*Provided information*.
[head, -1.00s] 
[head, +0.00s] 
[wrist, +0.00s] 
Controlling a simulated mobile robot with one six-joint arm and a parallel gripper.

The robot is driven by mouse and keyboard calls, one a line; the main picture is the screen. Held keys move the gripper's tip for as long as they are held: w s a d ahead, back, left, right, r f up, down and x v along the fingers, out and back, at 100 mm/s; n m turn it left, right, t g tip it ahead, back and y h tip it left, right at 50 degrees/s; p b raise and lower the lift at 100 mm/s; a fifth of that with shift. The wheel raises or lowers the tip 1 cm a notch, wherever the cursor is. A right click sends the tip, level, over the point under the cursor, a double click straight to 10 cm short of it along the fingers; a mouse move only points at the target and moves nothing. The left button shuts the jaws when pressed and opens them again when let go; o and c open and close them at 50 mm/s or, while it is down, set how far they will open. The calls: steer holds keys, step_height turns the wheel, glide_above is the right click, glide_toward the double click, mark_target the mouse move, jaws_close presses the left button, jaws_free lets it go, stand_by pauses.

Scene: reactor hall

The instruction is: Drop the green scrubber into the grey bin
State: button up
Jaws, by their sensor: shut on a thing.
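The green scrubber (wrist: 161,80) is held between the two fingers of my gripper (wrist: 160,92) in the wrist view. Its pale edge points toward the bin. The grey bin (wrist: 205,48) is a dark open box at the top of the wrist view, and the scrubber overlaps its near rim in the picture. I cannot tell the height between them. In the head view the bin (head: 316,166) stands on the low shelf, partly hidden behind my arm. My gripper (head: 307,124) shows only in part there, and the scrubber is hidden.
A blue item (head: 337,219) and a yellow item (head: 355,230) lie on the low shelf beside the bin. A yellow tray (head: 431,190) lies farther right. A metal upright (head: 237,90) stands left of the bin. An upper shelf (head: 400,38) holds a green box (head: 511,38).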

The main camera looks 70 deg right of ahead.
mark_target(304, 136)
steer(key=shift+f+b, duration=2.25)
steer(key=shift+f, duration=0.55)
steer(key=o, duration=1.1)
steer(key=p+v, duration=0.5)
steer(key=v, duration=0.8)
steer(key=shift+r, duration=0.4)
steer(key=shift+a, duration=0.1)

* * *

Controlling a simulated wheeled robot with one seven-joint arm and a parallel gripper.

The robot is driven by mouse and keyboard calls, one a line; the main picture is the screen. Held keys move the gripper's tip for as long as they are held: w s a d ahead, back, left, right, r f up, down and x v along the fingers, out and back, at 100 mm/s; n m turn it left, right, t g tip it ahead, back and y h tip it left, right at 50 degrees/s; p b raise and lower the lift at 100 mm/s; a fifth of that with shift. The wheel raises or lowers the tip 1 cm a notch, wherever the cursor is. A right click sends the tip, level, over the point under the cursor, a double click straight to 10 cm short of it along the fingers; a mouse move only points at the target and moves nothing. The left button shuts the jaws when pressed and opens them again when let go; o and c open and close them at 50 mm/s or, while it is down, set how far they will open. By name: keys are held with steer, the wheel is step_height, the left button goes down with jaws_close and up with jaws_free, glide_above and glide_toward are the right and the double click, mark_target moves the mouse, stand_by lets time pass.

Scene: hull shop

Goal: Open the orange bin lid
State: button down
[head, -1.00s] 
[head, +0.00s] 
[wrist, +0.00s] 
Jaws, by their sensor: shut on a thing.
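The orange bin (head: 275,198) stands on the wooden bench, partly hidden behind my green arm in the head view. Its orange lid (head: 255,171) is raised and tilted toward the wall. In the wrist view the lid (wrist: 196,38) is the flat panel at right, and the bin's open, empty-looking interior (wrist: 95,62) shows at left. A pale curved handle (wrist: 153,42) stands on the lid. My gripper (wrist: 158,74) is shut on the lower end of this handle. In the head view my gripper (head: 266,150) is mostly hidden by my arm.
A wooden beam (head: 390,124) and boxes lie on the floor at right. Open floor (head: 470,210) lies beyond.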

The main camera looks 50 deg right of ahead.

*Exercise aim*.
Check each line above for the word "down" and copy the ones that have it.

*Solution to the exercise*.
The robot is driven by mouse and keyboard calls, one a line; the main picture is the screen. Held keys move the gripper's tip for as long as they are held: w s a d ahead, back, left, right, r f up, down and x v along the fingers, out and back, at 100 mm/s; n m turn it left, right, t g tip it ahead, back and y h tip it left, right at 50 degrees/s; p b raise and lower the lift at 100 mm/s; a fifth of that with shift. The wheel raises or lowers the tip 1 cm a notch, wherever the cursor is. A right click sends the tip, level, over the point under the cursor, a double click straight to 10 cm short of it along the fingers; a mouse move only points at the target and moves nothing. The left button shuts the jaws when pressed and opens them again when let go; o and c open and close them at 50 mm/s or, while it is down, set how far they will open. The calls: steer holds keys, step_height turns the wheel, glide_above is the right click, glide_toward the double click, mark_target the mouse move, jaws_close presses the left button, jaws_free lets it go, stand_by pauses.
The robot is driven by mouse and keyboard calls, one a line; the main picture is the screen. Held keys move the gripper's tip for as long as they are held: w s a d ahead, back, left, right, r f up, down and x v along the fingers, out and back, at 100 mm/s; n m turn it left, right, t g tip it ahead, back and y h tip it left, right at 50 degrees/s; p b raise and lower the lift at 100 mm/s; a fifth of that with shift. The wheel raises or lowers the tip 1 cm a notch, wherever the cursor is. A right click sends the tip, level, over the point under the cursor, a double click straight to 10 cm short of it along the fingers; a mouse move only points at the target and moves nothing. The left button shuts the jaws when pressed and opens them again when let go; o and c open and close them at 50 mm/s or, while it is down, set how far they will open. By name: keys are held with steer, the wheel is step_height, the left button goes down with jaws_close and up with jaws_free, glide_above and glide_toward are the right and the double click, mark_target moves the mouse, stand_by lets time pass.
State: button down

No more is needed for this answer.